[Recorded robot episodes]
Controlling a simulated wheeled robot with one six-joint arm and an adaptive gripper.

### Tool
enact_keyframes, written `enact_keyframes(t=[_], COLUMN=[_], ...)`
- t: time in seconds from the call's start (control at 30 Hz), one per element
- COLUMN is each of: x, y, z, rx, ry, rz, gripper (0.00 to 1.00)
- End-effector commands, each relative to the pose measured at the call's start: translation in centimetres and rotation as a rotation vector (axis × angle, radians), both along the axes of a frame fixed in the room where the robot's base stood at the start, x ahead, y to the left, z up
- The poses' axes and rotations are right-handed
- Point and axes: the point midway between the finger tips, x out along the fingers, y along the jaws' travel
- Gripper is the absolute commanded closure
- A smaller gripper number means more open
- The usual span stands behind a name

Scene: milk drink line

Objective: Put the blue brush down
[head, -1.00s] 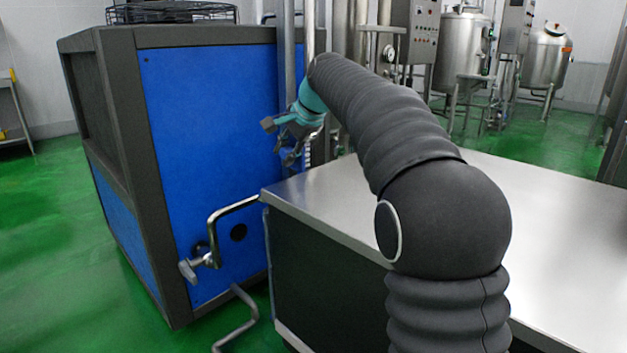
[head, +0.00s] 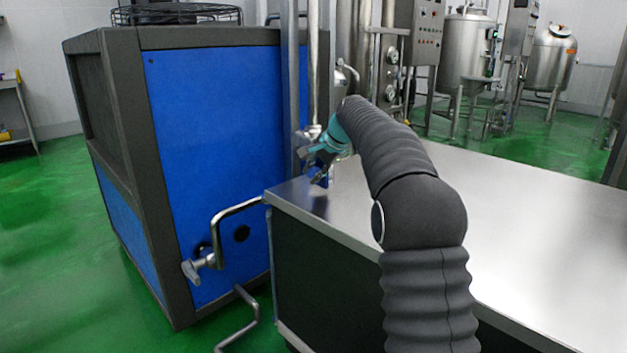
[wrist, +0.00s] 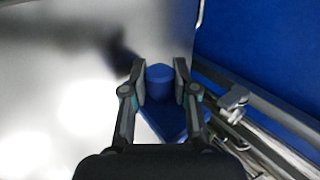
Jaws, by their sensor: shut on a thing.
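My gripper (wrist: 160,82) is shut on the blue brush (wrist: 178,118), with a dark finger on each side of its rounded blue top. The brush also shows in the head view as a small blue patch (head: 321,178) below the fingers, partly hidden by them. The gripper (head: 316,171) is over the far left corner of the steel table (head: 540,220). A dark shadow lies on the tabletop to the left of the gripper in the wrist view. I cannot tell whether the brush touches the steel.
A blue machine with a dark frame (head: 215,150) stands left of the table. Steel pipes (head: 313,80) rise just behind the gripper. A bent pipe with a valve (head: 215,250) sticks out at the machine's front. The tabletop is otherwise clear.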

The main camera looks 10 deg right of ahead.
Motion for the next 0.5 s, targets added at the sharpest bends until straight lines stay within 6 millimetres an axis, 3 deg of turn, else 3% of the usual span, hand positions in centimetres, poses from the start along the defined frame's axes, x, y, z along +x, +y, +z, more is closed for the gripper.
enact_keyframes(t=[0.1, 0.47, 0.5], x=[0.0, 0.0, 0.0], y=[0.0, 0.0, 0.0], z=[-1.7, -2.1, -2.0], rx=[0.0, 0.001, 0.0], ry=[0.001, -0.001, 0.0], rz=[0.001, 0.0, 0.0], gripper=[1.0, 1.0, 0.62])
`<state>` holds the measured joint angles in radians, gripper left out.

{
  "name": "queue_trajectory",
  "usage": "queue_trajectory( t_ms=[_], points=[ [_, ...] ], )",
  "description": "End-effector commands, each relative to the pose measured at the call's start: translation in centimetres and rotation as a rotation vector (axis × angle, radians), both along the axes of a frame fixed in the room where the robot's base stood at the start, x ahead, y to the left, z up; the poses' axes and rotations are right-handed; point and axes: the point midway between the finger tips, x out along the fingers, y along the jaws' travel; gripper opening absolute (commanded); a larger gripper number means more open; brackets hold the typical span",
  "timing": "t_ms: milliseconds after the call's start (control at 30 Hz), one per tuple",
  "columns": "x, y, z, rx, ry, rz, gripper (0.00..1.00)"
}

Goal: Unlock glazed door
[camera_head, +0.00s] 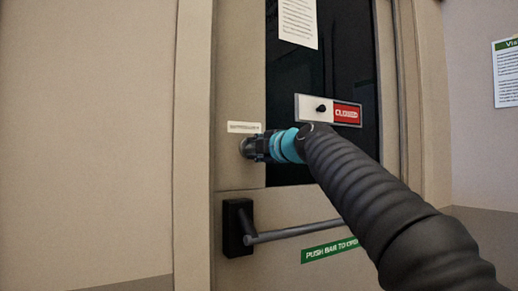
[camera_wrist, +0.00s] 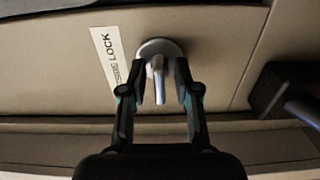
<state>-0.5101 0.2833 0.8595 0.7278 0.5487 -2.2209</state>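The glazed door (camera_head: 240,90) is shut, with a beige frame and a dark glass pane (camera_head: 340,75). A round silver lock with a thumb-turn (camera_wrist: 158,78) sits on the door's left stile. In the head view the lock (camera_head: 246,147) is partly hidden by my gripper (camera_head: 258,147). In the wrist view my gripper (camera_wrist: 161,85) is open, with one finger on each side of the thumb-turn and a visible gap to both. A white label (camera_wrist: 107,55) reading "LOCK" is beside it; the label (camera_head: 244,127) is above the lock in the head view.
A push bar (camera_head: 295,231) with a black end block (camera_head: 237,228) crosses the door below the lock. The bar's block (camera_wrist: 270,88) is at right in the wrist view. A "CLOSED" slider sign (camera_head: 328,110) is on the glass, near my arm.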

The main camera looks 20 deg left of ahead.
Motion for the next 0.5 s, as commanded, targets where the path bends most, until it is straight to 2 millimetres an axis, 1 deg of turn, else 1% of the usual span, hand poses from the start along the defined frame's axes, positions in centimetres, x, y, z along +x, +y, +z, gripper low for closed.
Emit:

(Task details)
Extract, from the listing above, every line where the string "radians" occurs.

(The result)
- End-effector commands, each relative to the pose measured at the call's start: translation in centimetres and rotation as a rotation vector (axis × angle, radians), both along the axes of a frame fixed in the room where the robot's base stood at the start, x ahead, y to the left, z up
`<state>` holds the measured joint angles in radians, gripper left out.
  "description": "End-effector commands, each relative to the pose measured at the call's start: translation in centimetres and rotation as a rotation vector (axis × angle, radians), both along the axes of a frame fixed in the room where the robot's base stood at the start, x ahead, y to the left, z up; the poses' axes and rotations are right-handed; point and axes: the point midway between the finger tips, x out along the fingers, y along the jaws' travel; gripper opening absolute (commanded); a larger gripper number means more open; brackets hold the typical span",

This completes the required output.